Aus dem Journal des Vorstands August 2024

Veröffentlicht von Peter Börner am

Immer wieder ist die Bundesheimatgruppe Bunzlau Anlaufstelle für diverse Anfragen. Mal meldet sich ein Anwaltsbüro mit Erbschaftsangelegenheiten, mal ein Hobby-Forscher, zuletzt einer, der sich intensiv mit der Geschichte der Fachzeitschrift »Der Photograph« befasste und Näheres über Benno Fernbach aus bekannten Bunzlauer Verlegerfamilie Fernbach wissen will.

Benno Fernbach hatte 1891 die Zeitschrift begründet und über Jahrzehnte mit großem, internationalem Erfolg redigiert. 1938 nahm er sich nach den Ausschreitungen der „Reichskristallnacht“ das Leben. Leider wissen wir nur wenig, viel zu wenig aus seinem Leben, und Zeitzeugen, die Auskunft geben könnten, sind längst nicht mehr unter uns.
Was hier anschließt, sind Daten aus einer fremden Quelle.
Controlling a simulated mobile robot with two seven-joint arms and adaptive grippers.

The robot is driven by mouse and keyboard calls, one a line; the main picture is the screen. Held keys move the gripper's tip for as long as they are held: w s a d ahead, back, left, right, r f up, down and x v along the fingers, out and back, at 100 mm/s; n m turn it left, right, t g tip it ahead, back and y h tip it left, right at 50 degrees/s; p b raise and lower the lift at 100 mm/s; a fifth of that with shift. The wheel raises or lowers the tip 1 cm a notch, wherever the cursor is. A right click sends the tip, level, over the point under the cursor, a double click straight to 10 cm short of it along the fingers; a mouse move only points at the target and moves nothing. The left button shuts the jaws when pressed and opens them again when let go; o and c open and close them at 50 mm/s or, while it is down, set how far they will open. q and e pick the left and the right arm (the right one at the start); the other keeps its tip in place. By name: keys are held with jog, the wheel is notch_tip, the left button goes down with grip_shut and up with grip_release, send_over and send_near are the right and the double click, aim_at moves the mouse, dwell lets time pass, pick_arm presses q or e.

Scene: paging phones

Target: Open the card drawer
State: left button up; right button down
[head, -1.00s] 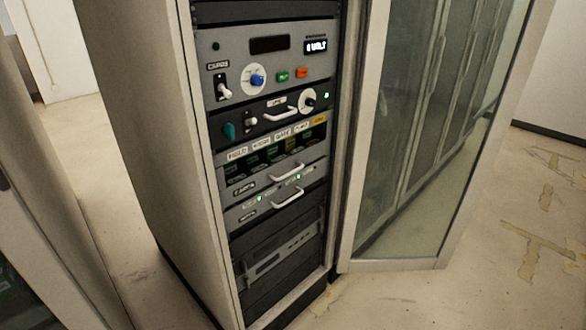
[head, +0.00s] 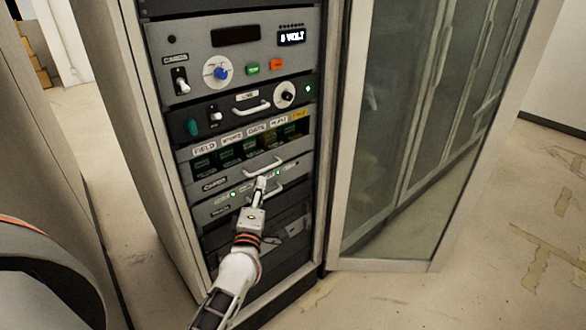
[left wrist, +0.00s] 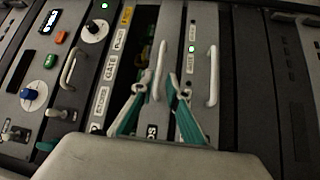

Warum setzen solche Anfragen so spät ein…?

Ein anderer, damit eng verwandter Themenbereich ist die Familienforschung. Zuletzt ging es wieder einmal um Orte und Menschen im Kreis Bunzlau.

Großer Zierkrug mit Wappen des Kreises Bunzlau im Foyer des Patenkreises im Siegburg

Wir teilen die Anfrage im Folgenden deshalb so ausführlich mit, weil vielleicht doch aus dem Umfeld einstiger Dorfbewohner eine Auskunft kommt. Der Fragesteller schrieb uns anlässlich seines Buchvorhabens: „Meine Vorfahren lebten seit Jahrhunderten im Raum Herrmannsdorf und Paritz, davor Birkenbrück, Naumburg am Queis und Kunitz bei Liegnitz. Mein Vater ist Alois Weiner, 1924 in Herrmannsdorf geboren, sein Vater Paul Weiner, 1884 geboren, verheiratet mit Anna Weiner, geb. Gückel. Meine Mutter ist Ingeborg Weiner, geb. Fiebig, 1926 in Paritz. […] Meine Großeltern mütterlicherseits Alois Fiebig, 1900 geboren, meine Großmutter Elisabeth Fiebig, 1903 unter dem Mädchennamen Tillmann geboren. Mein Onkel ist Bernhard Fiebig, geboren 1923 in Paritz.“ Der Fragesteller sucht „Originalunterlagen oder Originalbilder aus der Zeit vor 1945 vor allem aus den genannten Dörfern. Informationen zu den Kirchen in Birkenbrück und Naumburg wären auch schön, auch zitierfähige Quellen zur Herkunft und zum Auftreten der Neubewohner ab 1945/1946.“  Er teilt mit, dass er aus dem Nachlass seines Vaters über „aussagestarke Schilderungen seiner Erlebnisse ab ca. 1934, insbesondere 1945/1946 sowie von Pfarrer Escher aus Birkenbrück“ verfügt. Das wiederum wäre für uns als Heimatgruppe – und für die Heimatzeitung – von großem Interesse! Er fährt fort: „Mein Großvater Paul war 1917-1932 und kurzzeitig 1945/1946 Bürgermeister in Herrmannsdorf. Darüber wüsste ich auch gern mehr, z. B. Wahlergebnisse in den Dörfern.“  […] Großvater Paul „war außerdem Bauer und hatte ein kleines Fuhrgeschäft mit Pferdehandel.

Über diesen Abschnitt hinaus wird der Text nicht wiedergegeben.